> Your goal:
All the data should come back exactly as it was given.

◆ ◆ ◆ ◆ ◆ ◆ ◆

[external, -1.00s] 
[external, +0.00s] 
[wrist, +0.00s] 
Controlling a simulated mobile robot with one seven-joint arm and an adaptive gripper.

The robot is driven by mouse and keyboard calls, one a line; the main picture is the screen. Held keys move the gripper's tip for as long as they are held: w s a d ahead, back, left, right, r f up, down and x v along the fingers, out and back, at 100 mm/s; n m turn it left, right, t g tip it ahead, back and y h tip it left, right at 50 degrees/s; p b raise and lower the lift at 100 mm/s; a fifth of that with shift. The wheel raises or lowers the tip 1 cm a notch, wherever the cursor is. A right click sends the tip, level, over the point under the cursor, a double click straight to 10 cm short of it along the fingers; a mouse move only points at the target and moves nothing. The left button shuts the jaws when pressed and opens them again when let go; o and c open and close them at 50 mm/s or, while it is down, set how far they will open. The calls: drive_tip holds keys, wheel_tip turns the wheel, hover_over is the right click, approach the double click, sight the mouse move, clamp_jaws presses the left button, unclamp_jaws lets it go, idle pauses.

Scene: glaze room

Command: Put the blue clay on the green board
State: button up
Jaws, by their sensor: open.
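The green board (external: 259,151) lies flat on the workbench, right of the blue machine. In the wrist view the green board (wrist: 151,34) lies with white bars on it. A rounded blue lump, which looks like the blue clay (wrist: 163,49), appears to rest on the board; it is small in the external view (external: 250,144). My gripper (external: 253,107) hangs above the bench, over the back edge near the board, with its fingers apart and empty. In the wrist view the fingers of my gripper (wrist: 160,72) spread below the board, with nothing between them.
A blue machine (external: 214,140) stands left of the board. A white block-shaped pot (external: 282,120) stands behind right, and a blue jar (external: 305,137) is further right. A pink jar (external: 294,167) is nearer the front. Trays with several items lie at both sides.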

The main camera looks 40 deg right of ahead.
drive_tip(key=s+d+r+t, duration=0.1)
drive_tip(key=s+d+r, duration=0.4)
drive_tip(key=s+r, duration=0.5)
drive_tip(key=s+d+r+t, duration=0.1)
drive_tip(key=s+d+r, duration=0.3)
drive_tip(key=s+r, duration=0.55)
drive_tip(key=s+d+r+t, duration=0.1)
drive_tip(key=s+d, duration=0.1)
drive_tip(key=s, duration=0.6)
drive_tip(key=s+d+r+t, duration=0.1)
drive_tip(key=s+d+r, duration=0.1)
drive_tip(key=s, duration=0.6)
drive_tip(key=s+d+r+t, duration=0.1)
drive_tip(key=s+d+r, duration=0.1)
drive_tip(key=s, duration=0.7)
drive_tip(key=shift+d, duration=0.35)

◆ ◆ ◆ ◆ ◆ ◆ ◆

> Worked solution:
[external, -1.00s] 
[external, +0.00s] 
[wrist, +0.00s] 
Controlling a simulated mobile robot with one seven-joint arm and an adaptive gripper.

The robot is driven by mouse and keyboard calls, one a line; the main picture is the screen. Held keys move the gripper's tip for as long as they are held: w s a d ahead, back, left, right, r f up, down and x v along the fingers, out and back, at 100 mm/s; n m turn it left, right, t g tip it ahead, back and y h tip it left, right at 50 degrees/s; p b raise and lower the lift at 100 mm/s; a fifth of that with shift. The wheel raises or lowers the tip 1 cm a notch, wherever the cursor is. A right click sends the tip, level, over the point under the cursor, a double click straight to 10 cm short of it along the fingers; a mouse move only points at the target and moves nothing. The left button shuts the jaws when pressed and opens them again when let go; o and c open and close them at 50 mm/s or, while it is down, set how far they will open. The calls: drive_tip holds keys, wheel_tip turns the wheel, hover_over is the right click, approach the double click, sight the mouse move, clamp_jaws presses the left button, unclamp_jaws lets it go, idle pauses.

Scene: glaze room

Command: Put the blue clay on the green board
State: button up
Jaws, by their sensor: open.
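The green board (external: 259,151) lies flat on the workbench, right of the blue machine. In the wrist view the green board (wrist: 151,34) lies with white bars on it. A rounded blue lump, which looks like the blue clay (wrist: 163,49), appears to rest on the board; it is small in the external view (external: 250,144). My gripper (external: 253,107) hangs above the bench, over the back edge near the board, with its fingers apart and empty. In the wrist view the fingers of my gripper (wrist: 160,72) spread below the board, with nothing between them.
A blue machine (external: 214,140) stands left of the board. A white block-shaped pot (external: 282,120) stands behind right, and a blue jar (external: 305,137) is further right. A pink jar (external: 294,167) is nearer the front. Trays with several items lie at both sides.

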The main camera looks 40 deg right of ahead.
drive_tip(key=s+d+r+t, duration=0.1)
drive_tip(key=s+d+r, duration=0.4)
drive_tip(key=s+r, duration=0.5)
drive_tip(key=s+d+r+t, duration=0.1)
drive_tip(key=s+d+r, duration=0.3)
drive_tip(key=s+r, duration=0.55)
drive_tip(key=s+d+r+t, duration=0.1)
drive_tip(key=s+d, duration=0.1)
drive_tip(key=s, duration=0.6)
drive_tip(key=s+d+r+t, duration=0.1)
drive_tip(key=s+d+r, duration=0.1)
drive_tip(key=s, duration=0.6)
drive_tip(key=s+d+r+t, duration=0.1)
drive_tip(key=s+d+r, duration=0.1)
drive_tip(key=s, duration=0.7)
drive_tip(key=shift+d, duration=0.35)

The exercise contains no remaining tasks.